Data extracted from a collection
:::::
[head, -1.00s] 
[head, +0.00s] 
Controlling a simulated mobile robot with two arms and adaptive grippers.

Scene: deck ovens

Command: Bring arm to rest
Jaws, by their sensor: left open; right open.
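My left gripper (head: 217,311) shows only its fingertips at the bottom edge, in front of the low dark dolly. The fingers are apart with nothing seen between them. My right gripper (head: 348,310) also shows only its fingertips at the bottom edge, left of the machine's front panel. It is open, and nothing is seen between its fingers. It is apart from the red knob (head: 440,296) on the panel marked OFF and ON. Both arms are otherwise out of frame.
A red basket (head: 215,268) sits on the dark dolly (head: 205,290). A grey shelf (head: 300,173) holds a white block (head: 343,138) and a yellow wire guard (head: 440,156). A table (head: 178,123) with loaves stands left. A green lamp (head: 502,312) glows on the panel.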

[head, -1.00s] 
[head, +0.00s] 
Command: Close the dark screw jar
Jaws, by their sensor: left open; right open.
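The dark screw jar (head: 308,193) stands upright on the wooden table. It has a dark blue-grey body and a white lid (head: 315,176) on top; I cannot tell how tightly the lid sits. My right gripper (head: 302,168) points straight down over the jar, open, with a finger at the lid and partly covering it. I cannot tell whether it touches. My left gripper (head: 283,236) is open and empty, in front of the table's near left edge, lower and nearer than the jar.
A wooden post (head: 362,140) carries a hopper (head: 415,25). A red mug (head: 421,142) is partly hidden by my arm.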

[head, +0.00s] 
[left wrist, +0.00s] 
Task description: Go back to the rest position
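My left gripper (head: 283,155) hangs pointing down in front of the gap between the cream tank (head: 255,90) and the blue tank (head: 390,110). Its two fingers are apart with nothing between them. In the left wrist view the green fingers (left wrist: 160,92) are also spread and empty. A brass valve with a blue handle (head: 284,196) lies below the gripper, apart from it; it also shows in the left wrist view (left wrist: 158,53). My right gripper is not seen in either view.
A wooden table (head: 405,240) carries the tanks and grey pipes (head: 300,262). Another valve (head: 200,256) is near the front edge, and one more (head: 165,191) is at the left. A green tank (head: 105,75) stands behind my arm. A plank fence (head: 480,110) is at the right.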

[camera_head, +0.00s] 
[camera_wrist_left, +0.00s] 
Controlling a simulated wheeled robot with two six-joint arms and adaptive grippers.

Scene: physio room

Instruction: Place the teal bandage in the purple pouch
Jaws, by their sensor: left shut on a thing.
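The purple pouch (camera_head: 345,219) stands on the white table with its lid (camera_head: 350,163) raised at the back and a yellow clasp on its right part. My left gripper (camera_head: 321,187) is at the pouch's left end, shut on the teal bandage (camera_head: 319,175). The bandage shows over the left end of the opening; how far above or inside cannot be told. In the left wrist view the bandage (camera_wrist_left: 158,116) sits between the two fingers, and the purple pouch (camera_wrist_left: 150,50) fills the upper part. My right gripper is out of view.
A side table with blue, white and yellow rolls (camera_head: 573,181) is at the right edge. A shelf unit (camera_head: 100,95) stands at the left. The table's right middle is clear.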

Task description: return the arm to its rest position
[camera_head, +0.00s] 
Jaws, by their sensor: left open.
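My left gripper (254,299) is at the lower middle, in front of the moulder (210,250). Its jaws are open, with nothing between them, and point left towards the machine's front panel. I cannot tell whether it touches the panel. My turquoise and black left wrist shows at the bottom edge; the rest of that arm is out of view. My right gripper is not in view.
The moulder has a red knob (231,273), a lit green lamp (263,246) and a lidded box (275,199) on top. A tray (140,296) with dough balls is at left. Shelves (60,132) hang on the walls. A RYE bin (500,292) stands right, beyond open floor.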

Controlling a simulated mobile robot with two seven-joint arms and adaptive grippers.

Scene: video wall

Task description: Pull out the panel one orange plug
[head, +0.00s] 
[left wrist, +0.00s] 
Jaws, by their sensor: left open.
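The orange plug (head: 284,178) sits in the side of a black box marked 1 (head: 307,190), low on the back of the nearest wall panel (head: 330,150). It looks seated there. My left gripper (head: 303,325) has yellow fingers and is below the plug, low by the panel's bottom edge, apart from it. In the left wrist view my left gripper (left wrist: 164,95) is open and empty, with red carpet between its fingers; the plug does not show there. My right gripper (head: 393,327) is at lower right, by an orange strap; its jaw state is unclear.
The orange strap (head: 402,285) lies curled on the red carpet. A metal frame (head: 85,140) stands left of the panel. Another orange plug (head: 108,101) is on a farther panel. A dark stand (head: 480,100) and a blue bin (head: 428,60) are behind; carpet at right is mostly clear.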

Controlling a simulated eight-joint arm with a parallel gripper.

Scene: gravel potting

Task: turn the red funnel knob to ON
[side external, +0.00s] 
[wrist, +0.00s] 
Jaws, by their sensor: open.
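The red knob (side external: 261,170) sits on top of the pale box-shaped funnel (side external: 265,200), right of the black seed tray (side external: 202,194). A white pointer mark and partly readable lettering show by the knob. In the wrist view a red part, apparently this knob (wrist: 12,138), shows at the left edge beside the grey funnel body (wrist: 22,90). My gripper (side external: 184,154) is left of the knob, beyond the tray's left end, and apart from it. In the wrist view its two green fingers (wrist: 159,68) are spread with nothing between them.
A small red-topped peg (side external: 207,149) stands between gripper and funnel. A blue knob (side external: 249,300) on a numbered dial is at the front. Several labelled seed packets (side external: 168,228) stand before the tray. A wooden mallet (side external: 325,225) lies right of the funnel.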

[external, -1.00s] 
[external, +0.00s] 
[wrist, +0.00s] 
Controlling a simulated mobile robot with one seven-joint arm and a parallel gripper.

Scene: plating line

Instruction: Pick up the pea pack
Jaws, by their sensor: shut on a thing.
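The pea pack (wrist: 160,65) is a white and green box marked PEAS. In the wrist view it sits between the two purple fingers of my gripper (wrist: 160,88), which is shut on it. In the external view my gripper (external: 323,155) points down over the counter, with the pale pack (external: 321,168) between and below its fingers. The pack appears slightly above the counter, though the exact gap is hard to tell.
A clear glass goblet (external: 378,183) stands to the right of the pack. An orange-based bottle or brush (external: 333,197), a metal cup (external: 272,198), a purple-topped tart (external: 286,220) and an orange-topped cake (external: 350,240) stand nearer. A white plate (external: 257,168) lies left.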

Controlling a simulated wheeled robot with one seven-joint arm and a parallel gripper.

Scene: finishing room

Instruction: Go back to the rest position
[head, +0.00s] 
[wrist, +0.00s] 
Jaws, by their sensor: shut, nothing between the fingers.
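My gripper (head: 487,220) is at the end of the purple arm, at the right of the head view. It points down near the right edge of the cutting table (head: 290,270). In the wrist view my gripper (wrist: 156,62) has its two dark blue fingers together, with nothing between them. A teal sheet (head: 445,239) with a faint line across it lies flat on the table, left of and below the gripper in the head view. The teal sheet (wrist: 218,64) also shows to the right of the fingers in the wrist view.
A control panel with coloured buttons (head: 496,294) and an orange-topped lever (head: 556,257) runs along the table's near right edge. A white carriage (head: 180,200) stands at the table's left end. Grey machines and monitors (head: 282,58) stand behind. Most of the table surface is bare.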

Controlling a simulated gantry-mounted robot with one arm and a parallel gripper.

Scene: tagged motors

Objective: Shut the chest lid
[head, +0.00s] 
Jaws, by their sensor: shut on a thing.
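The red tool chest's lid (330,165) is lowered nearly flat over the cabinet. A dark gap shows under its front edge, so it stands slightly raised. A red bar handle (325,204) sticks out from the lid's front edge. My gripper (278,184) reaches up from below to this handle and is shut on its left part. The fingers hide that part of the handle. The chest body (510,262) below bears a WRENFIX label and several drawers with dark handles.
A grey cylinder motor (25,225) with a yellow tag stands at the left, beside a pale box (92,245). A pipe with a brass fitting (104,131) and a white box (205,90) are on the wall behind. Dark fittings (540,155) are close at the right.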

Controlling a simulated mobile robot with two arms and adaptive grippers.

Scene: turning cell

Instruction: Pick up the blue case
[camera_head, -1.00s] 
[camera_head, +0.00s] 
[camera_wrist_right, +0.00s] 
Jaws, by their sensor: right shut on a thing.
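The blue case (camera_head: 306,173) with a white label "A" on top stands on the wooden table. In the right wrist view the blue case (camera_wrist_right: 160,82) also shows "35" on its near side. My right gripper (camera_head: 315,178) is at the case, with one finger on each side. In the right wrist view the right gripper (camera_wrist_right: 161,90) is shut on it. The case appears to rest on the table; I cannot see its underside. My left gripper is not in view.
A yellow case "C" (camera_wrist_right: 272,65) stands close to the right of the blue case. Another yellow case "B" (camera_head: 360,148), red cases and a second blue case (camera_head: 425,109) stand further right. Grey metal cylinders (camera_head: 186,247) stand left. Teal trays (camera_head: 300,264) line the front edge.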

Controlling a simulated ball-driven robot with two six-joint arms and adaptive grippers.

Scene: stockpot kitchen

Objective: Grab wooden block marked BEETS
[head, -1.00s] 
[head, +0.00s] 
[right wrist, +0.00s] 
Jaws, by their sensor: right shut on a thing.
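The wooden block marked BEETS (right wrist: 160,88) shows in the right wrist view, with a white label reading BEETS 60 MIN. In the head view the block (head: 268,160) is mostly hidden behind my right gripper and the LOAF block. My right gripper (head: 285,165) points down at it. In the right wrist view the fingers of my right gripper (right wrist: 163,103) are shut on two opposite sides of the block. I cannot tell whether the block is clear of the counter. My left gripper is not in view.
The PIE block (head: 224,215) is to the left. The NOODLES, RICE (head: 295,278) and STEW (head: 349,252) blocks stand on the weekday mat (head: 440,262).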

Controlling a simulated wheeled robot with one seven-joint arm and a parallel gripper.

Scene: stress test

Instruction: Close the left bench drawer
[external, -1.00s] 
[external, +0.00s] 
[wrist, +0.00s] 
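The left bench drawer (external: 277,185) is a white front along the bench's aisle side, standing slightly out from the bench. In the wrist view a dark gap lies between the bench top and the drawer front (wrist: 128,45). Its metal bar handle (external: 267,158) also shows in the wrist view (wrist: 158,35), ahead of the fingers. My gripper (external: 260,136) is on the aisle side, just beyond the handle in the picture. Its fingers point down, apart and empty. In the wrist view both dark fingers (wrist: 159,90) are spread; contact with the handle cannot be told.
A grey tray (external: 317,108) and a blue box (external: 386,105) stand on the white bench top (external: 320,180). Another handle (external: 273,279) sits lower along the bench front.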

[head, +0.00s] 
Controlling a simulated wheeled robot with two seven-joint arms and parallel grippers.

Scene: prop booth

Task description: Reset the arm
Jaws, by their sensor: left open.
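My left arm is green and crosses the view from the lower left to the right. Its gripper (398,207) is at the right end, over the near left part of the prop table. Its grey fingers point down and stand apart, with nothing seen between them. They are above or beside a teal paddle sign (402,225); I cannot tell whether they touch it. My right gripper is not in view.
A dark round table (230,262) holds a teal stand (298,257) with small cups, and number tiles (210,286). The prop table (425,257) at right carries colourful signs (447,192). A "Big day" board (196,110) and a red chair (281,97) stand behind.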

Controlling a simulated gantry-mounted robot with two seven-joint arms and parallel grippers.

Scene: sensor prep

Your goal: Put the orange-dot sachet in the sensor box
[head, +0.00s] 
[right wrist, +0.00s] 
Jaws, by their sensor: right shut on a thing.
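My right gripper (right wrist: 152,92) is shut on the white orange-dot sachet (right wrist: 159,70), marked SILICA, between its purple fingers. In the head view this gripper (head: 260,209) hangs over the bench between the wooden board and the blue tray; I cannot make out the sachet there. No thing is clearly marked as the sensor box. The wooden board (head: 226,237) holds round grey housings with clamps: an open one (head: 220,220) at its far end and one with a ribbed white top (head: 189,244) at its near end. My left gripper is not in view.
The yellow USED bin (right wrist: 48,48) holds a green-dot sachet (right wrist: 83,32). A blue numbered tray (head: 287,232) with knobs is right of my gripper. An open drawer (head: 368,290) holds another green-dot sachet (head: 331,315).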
:::::
#### [Your instructions]
In this exercise, copy only the lines from the opening line of the material through the line where "Command: Bring arm to rest" appears.

#### [Final result]
[head, -1.00s] 
[head, +0.00s] 
Controlling a simulated mobile robot with two arms and adaptive grippers.

Scene: deck ovens

Command: Bring arm to rest

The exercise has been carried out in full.